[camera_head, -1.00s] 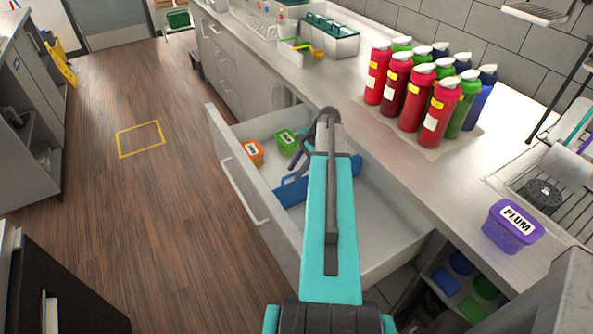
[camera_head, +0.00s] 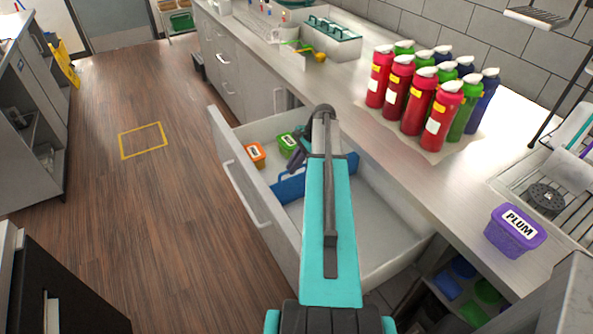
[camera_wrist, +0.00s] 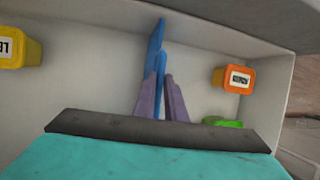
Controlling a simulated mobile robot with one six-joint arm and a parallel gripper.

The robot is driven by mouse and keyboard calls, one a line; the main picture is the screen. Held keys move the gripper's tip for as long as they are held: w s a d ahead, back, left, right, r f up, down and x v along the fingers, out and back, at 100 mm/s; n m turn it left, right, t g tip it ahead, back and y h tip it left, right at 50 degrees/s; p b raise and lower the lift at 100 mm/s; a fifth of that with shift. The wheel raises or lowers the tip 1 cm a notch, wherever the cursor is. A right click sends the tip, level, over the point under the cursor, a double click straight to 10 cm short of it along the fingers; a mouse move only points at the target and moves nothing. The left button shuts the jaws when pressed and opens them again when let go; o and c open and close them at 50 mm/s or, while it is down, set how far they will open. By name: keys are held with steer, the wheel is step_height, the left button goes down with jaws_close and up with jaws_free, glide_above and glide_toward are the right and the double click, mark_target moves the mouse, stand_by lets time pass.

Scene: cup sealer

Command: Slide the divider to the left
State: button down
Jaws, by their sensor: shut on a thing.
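The blue divider (camera_head: 287,189) stands upright across the open drawer (camera_head: 228,157), behind the orange and green tubs as seen from the doorway side. My gripper (camera_head: 298,160) reaches down into the drawer, and my teal arm hides part of the divider. In the wrist view, the divider (camera_wrist: 155,58) rises between the two purple-grey fingers of my gripper (camera_wrist: 160,88), which are shut on it. The divider's lower part is hidden behind the fingers.
An orange tub (camera_head: 254,155) and a green tub (camera_head: 287,143) sit in the drawer's far-left part. The wrist view also shows a yellow tub (camera_wrist: 18,48) on the divider's other side. Bottles (camera_head: 420,95) and a purple PLUM tub (camera_head: 515,230) stand on the counter.

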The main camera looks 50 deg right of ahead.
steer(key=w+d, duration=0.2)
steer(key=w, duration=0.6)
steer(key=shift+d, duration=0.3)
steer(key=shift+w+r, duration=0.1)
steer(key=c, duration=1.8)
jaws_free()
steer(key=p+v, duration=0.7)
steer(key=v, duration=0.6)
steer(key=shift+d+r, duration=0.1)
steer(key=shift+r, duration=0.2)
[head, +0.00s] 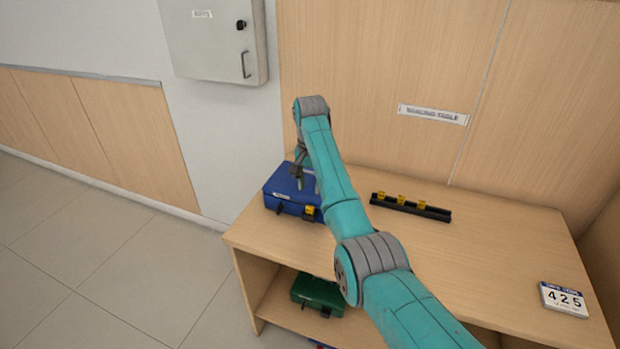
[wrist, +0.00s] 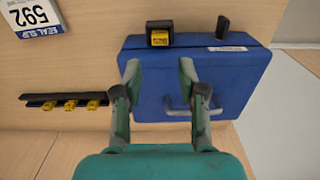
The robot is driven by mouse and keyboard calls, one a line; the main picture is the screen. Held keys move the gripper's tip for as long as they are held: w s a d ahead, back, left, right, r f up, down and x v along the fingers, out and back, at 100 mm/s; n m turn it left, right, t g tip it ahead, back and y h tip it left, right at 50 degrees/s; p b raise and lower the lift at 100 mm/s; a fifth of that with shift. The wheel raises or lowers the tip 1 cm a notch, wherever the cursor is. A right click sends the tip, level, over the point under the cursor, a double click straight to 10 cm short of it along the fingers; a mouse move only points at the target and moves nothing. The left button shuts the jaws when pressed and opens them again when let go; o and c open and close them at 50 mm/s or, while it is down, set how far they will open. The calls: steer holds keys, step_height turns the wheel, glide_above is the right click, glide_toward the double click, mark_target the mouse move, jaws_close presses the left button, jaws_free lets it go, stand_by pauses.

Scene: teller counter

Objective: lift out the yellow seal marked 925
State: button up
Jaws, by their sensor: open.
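Three small yellow seals stand in a black rack (head: 436,213) on the counter: left (head: 377,195), middle (head: 400,199) and right (head: 421,205). In the wrist view they show at the left (wrist: 47,106), middle (wrist: 70,105) and right (wrist: 92,104). Their markings are too small to read. Another yellow piece (wrist: 159,39) sits in a black latch at the front of the blue case (wrist: 232,75). My gripper (wrist: 160,68) is open and empty above the case lid, apart from the rack and seals. In the head view my gripper (head: 298,173) hangs over the case.
A green case (head: 316,293) is on the shelf below. A grey wall cabinet (head: 214,40) hangs at upper left. The counter between rack and card is clear.

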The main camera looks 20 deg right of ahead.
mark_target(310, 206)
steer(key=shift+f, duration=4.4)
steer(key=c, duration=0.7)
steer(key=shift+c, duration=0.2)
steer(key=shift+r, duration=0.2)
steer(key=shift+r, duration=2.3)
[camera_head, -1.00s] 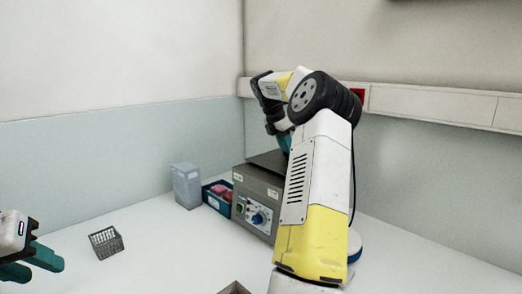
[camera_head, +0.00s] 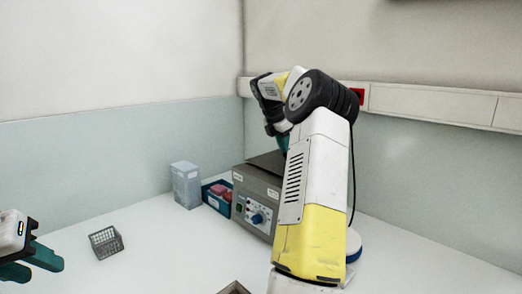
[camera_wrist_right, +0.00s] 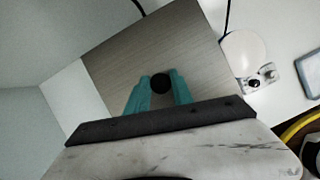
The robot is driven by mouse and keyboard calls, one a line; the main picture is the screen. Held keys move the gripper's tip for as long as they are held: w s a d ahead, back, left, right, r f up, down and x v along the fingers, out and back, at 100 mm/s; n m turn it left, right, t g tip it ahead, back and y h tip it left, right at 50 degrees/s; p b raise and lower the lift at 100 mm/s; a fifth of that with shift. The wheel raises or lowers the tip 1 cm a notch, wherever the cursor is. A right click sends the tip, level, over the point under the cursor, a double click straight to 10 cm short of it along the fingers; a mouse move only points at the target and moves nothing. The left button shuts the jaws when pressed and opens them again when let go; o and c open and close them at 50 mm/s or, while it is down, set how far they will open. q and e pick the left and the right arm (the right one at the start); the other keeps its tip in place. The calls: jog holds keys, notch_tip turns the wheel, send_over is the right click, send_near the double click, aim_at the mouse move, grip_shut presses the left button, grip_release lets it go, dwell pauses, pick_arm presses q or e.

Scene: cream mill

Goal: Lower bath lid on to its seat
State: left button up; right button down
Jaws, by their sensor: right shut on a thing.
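The grey metal bath (camera_head: 253,208), with a blue knob on its front panel, stands on the bench beyond my right arm. Its dark flat lid (camera_head: 264,161) shows at its top, partly hidden by my arm; I cannot tell whether it touches the seat all round. In the right wrist view the lid (camera_wrist_right: 155,55) is a grey plate with a black knob (camera_wrist_right: 160,83). My right gripper (camera_wrist_right: 158,90) is shut on that knob, its teal fingers on either side. My left gripper (camera_head: 40,264) is open and empty at the left edge, far from the bath.
A blue bin (camera_head: 216,197) with pink items and a pale grey box (camera_head: 186,185) stand left of the bath. A small grey basket (camera_head: 105,242) sits nearer the left gripper. A round white-topped device (camera_wrist_right: 243,52) stands beside the bath. The front-left bench is mostly clear.

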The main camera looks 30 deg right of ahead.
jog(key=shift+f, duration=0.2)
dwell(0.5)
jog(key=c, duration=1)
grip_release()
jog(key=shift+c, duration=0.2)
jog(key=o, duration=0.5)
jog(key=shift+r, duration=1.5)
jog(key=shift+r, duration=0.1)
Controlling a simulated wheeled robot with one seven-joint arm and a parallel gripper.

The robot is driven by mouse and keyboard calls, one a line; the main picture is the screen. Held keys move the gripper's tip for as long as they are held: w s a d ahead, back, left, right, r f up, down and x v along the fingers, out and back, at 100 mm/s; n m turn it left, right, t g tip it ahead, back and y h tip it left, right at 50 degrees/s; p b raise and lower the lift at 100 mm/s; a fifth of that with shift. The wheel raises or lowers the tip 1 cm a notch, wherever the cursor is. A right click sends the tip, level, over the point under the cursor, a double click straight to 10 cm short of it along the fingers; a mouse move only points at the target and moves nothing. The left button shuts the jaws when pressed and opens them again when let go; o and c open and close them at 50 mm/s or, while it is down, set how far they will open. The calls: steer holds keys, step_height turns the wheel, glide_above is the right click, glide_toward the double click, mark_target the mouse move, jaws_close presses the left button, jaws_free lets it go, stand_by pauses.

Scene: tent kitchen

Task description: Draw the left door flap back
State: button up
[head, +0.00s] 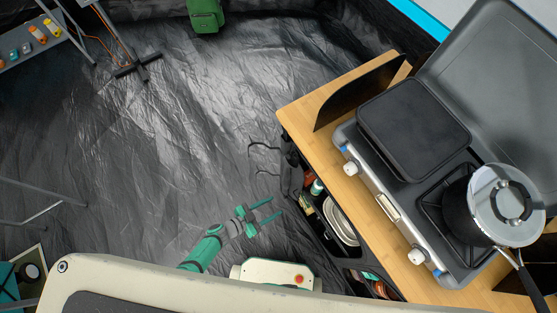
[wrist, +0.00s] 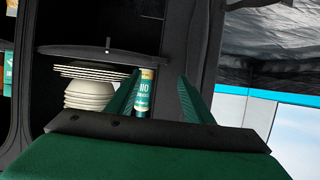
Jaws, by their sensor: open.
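My gripper (head: 272,209) is open, low over the floor in the head view, pointing right at the black fabric cupboard (head: 290,178) under the wooden counter. In the wrist view its two green fingers (wrist: 160,76) stand apart with nothing held between them. Ahead is the cupboard's open front, with a dark upright fabric panel (wrist: 206,45) just right of the fingers. I cannot tell if this panel is the left door flap or the cupboard's side. Thin dark curved pieces (head: 263,146) stick out from the cupboard in the head view. Finger contact with fabric is not clear.
Stacked plates (wrist: 92,71), bowls (wrist: 88,95) and a green can (wrist: 144,92) stand inside the cupboard. Above, the counter (head: 348,190) carries a stove (head: 415,128) and a lidded pot (head: 507,205). Dark floor (head: 180,130) is clear left of the cupboard.

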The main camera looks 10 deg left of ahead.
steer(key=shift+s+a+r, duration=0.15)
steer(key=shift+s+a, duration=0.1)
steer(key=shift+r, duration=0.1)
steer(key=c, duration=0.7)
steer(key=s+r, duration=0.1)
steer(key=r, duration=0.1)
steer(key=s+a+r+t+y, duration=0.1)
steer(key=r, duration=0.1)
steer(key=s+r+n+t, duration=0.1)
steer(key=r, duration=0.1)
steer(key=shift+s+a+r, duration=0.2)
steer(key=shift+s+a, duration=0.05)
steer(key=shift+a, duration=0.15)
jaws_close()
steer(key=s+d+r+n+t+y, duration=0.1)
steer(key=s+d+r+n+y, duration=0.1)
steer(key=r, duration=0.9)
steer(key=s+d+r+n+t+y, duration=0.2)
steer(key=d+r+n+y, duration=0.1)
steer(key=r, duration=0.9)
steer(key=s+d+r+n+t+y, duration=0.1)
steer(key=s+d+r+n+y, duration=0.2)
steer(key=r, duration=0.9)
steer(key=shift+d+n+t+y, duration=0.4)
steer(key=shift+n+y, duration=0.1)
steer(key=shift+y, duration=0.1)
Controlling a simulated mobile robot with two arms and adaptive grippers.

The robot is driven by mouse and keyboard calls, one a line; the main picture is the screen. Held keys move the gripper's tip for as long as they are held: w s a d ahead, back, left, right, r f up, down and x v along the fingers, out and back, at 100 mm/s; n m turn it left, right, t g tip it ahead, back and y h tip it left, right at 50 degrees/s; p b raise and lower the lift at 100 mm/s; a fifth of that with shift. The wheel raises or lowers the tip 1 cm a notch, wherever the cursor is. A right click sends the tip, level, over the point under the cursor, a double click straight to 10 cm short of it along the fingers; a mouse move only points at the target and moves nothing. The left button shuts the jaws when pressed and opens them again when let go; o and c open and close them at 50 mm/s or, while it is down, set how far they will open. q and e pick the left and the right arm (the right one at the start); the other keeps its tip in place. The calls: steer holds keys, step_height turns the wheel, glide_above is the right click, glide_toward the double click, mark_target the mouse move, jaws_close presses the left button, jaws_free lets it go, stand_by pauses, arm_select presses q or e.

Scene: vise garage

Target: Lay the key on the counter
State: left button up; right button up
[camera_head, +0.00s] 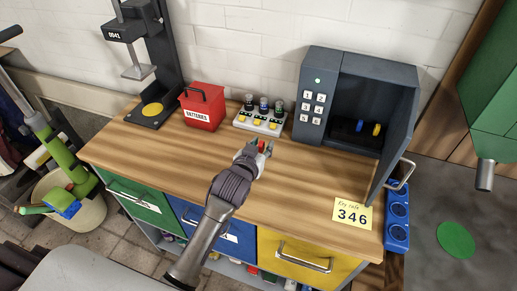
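My left gripper (260,149) is over the middle of the wooden counter (310,180), in front of the battery rack. A small red piece (262,145) shows between its fingertips. It looks like the key's red tag, but its shape is mostly hidden. I cannot tell whether it touches the counter. The key safe (316,85) stands at the back right with its door swung open. A blue tag (360,126) and a yellow tag (376,129) show inside it. My right gripper is not in view.
A red batteries box (203,107) and a battery rack (260,122) stand along the back. A press (152,60) stands at the left. A yellow note reading 346 (352,213) is at the front right. The counter's front middle is clear.

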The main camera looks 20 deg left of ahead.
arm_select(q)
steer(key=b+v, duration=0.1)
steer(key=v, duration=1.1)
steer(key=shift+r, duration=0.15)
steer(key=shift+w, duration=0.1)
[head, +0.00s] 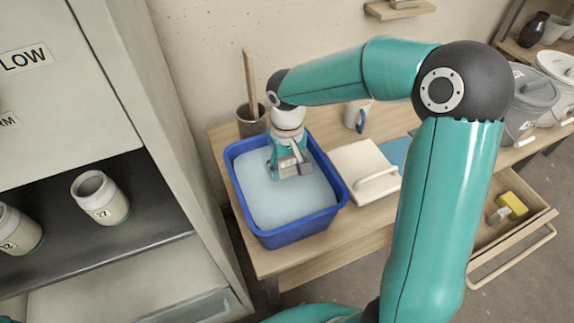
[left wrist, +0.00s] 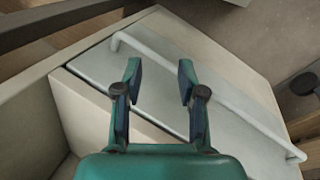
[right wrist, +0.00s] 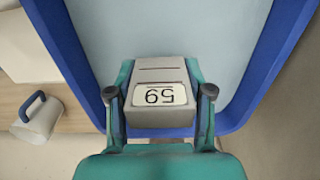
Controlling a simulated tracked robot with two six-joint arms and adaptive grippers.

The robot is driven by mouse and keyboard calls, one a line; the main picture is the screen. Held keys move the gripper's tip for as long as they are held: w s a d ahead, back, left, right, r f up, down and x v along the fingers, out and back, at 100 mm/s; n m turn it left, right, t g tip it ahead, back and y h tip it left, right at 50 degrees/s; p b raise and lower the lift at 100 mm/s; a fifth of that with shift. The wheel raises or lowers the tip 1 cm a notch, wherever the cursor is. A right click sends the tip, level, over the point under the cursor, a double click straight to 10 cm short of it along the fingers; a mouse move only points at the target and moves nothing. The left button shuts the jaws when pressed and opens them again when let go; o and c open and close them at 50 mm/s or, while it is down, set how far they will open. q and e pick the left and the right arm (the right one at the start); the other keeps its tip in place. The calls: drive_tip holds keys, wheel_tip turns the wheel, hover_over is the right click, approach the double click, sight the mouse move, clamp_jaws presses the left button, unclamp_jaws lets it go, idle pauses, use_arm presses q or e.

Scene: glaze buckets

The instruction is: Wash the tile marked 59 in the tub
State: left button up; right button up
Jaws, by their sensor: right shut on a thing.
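The tile marked 59 (right wrist: 157,95) is a pale grey block with grooves and a white number label, upside down in the right wrist view. My right gripper (head: 289,172) is shut on it, one finger on each side. It holds the tile over the blue tub (head: 299,235), which is filled with pale bluish liquid (head: 285,207). The tub's rim also shows in the right wrist view (right wrist: 275,75). I cannot tell whether the tile touches the liquid. My left gripper (left wrist: 160,75) is open and empty, in front of a grey panel (left wrist: 215,105) with a white bar handle.
A pot (head: 250,124) with a wooden stick stands behind the tub, and a mug (head: 352,115) to its right. A white handled slab (head: 358,160) lies beside the tub. An open drawer (head: 505,222) holds a yellow sponge (head: 513,204). Cups, one marked 27 (head: 101,197), stand on a shelf.

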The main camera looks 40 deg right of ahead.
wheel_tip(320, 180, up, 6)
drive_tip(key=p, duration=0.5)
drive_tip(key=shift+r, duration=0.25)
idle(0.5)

— STATED EXERCISE —
Leave the pictures aside and restate exactly the lines from the one containing "Target: Lay the key on the counter" to the one containing "Controlling a simulated tracked", those two lines included.

— EXERCISE ANSWER —
Target: Lay the key on the counter
State: left button up; right button up
[camera_head, +0.00s] 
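My left gripper (260,149) is over the middle of the wooden counter (310,180), in front of the battery rack. A small red piece (262,145) shows between its fingertips. It looks like the key's red tag, but its shape is mostly hidden. I cannot tell whether it touches the counter. The key safe (316,85) stands at the back right with its door swung open. A blue tag (360,126) and a yellow tag (376,129) show inside it. My right gripper is not in view.
A red batteries box (203,107) and a battery rack (260,122) stand along the back. A press (152,60) stands at the left. A yellow note reading 346 (352,213) is at the front right. The counter's front middle is clear.

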The main camera looks 20 deg left of ahead.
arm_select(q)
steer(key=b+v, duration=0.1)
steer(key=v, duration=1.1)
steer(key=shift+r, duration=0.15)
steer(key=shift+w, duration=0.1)
[head, +0.00s] 
[left wrist, +0.00s] 
[right wrist, +0.00s] 
Controlling a simulated tracked robot with two six-joint arms and adaptive grippers.

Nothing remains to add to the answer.